Le jeune régime kémaliste, victorieux à Lausanne, fort d’un nouvel État-nation et de tracés frontaliers ayant divisé en trois le Kurdistan ottoman (la Turquie kémaliste, l’Irak sous mandat britannique et la Syrie sous mandat français) s’est rapidement orienté vers un nationalisme turc virulent, et ce dès l’été 1923. À peine la République fondée que les Kurdes se sont vus écartés la représentation politique : dans la seconde Grande Assemblée nationale Constituante on ne trouve plus qu’un seul député kurde sur 337 membres, contre 72 dans celle d’avril 1920. Mais c’est l’abolition du Califat, symbole de l’unité de l’Oumma qui consomma la véritable rupture, achevant la fiction du partenariat kurdo-turc et toute idée d’égalité entre les « frères fondateurs » de la République.

Alors, une grande partie des élites kurdes choisit la rébellion contre l’État.

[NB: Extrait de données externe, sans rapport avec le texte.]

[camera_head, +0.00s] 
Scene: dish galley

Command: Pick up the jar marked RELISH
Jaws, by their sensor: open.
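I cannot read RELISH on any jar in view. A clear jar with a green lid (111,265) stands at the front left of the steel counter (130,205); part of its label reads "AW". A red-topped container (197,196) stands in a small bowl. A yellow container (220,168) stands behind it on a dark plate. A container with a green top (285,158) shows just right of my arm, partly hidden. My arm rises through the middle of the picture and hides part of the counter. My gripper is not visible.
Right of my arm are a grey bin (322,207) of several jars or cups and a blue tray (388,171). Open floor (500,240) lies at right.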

Lors de la révolte dite de Shaykh Saïd en 1925, les shaykh prennent majoritairement l’initiative en réaction à l’abolition du Califat, les nationalistes au motif de la négation des Kurdes, tandis que d’autres, derrière ces discours, tentent surtout de limiter la perte de pouvoir et de prestige social impliquée pour eux par la construction du nouveau régime sur le modèle d’un État-nation centralisé et moderne.

Toujours est-il que l’unanimisme pro-kémaliste et anti-chrétien des années précédentes vole en éclat, et inaugure l’une des lignes de clivage intra-kurdes les plus profondes et les plus durables : pour ou contre la République. Ce clivage fondateur devient sensiblement au fil du siècle : « Pour ou contre l’État turc ».[4]

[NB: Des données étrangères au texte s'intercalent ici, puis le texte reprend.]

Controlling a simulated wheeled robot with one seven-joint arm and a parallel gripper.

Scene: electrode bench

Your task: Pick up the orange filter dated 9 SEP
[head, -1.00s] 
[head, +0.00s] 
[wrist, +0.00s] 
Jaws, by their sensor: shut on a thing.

Comme on le sait, la révolte de Shaykh Saïd (dans une historiographie kurdiste qui s’est longtemps plu à omettre celle de Koçgiri en 1921, à base sociologique majoritairement alévie) a inauguré en 1925 une période de répression étatique sanglante et de violence massive sur les régions de l’Est. Des modes d’administration proprement coloniaux, planifiés dès 1925 dans le « Plan de réforme de l’Est » (Şark Islahat Planı), se sont concrétisés à travers des campagnes de désarmement, des opérations militaires et d’ingénierie démographique, des déportations ciblées ou massives, et l’instauration de « régimes d’exception » sous différentes formes qui permirent aux fonctionnaires et militaires de mener en toute légalité des politiques « d’assimilation forcées » brutales et des représailles sanglantes.

Celle de l’Ararat en 1930 et celle de Dersim en 1936-1938, en sont les plus emblématiques. L’enlèvement et le placement des enfants survivants des massacres dans des familles de militaires turcs ou des pensionnats pour les « turciser »[5] ne sont malheureusement qu’une part infime des réalités du passé marquant la mémoire kurde.

Ainsi on peut qualifier, après la « victoire commune » de la guerre d’Indépendance le premier quart de siècle républicain, de 1925 aux années 1950 comme celui, pour les Kurdes, d’une longue « gueule de bois ».

Les trois coups d’État militaires qui se succèdent dans les deux décennies suivantes (1960, 1971 et 1980) ont pour point de convergence, en dépit de leurs différences du point de vue de la politique « turco-turque », la criminalisation toujours croissante des Kurdes, de leur langue, de leurs revendications en matière de droits civiques, et ce bien avant la résurgence d’aspirations et d’organisations kurdes basées sur la lutte organisée, puis armée.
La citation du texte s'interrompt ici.